The story builds up to one of the most unforgettable – unless one has been living in a parallel universe – peeking-through-your-fingers, scenes in cinematic history: where the fully gestated ‘alien’ bursts from the man’s stomach while everyone is sitting around chatting and having a meal. It then goes on a rampage, killing the crew members one by one, leaving Ripley the last woman standing.

And thus, making her cinema’s first  action heroine.

Without any make-up, gratuitous flash of flesh, a love interest, a rape-revenge trope, a Jedi master, nifty gadgets, or superhuman powers.

In Empire Magazine’s “Greatest Movie Character of All Time” poll held in 2015, where more than 10,000 readers casted their votes, Ripley was the only female character amongst the top five, coming behind Batman.

And to think that the role was originally written for a male character!

So why do I not tire of watching this film over and over again?
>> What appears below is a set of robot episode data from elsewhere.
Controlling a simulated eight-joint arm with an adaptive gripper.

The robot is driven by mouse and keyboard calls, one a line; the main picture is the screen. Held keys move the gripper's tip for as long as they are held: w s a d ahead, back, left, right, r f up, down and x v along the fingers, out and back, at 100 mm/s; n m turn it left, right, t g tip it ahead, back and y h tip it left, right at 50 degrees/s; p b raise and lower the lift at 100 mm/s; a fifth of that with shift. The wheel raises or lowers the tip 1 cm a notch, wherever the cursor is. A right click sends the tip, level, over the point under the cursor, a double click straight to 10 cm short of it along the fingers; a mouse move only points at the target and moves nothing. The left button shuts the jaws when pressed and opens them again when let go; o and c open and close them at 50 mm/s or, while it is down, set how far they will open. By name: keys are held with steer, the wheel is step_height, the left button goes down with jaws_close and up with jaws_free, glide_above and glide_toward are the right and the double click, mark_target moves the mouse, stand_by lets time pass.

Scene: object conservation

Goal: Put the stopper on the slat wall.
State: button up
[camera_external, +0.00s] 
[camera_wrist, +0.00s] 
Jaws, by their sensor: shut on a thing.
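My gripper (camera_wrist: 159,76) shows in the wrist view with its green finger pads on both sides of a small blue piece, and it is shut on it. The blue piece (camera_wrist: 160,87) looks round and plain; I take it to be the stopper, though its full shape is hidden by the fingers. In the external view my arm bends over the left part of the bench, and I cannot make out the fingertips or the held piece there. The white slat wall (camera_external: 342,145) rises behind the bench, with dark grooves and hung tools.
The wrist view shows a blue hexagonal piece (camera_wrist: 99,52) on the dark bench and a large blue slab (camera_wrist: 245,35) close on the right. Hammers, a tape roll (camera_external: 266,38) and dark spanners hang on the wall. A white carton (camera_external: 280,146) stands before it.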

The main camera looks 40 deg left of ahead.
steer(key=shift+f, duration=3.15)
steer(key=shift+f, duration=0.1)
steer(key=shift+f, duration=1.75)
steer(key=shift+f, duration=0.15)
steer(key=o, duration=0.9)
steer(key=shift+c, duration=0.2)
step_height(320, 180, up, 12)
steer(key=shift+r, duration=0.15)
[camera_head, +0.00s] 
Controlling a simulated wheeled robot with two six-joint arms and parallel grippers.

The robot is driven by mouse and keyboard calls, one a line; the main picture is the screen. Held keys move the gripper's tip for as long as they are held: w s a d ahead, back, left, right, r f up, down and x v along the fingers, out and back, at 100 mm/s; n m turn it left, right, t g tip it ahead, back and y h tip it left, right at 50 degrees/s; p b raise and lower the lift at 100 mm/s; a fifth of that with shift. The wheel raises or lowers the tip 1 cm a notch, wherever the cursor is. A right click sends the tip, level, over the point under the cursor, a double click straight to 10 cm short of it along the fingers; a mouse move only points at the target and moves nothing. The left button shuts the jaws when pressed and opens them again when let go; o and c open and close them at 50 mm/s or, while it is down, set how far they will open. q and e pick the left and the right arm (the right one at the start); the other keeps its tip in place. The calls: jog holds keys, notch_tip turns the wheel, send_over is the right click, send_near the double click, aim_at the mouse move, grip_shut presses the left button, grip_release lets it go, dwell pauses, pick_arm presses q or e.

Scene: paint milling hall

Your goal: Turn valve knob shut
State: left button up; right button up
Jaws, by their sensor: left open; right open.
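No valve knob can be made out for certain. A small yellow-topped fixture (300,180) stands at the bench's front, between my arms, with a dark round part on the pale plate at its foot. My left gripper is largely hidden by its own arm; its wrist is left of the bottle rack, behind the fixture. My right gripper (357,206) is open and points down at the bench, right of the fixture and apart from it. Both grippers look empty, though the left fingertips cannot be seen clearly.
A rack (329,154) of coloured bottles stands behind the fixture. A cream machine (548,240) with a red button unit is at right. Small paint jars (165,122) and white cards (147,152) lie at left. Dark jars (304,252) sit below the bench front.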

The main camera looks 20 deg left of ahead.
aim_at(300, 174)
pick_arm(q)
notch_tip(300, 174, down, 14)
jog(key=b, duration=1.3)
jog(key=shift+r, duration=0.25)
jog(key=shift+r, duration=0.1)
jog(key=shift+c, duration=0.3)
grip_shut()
Because you cannot help but root for an ordinary woman who eventually makes mincemeat of her extraordinary acid-spewing adversary, while displaying her smarts and fears in equal parts.

Despite it being billed a horror film, Ripley was no “traditional” scream queen. That was provided by the only other female crew member who soon fell victim to the beast. There is no doubt that Ripley too fears the xenomorph that preys on her but she’s pretty much cottoned on to the fact that less screaming and more scheming might get her out alive.

Secondly, she faces male chauvinism in her fictional 2122 just like some of us now continue to face the same in our reality of 2017. Despite being overruled by her male captain and colleagues regarding her doubts about letting the attacked colleague on board (which eventually proves fatal to them), she stoically shows us that we should never second guess what our knowledge (and our gut) tells us.

I have to add that given my soft spot for felines, I find it endearing how Ripley goes in search of Jones her ginger cat despite knowing that the alien is somewhere on board. It just shows empathy and care even in the face of danger. Something that we can also learn in the face of threats some of us find ourselves exposed to these days – we shouldn’t let fear eat away at our innate humanity.

But very simply, it’s a film that features a very relatable woman kicking some a**. Weaver herself once said in reference to her now iconic role, “Every woman you see, in her kitchen or wherever else, has a secret action heroine in her.”

And frankly, in a time of news headlines depicting incredibly beastly crimes committed against women and systems that still choose to shift blame onto the survivor rather than the perpetrator, films such as ‘Alien’ serve to remind us that when faced with what seems like an insurmountable challenge or foe, we can harness our inner strength to come out alive – and kicking.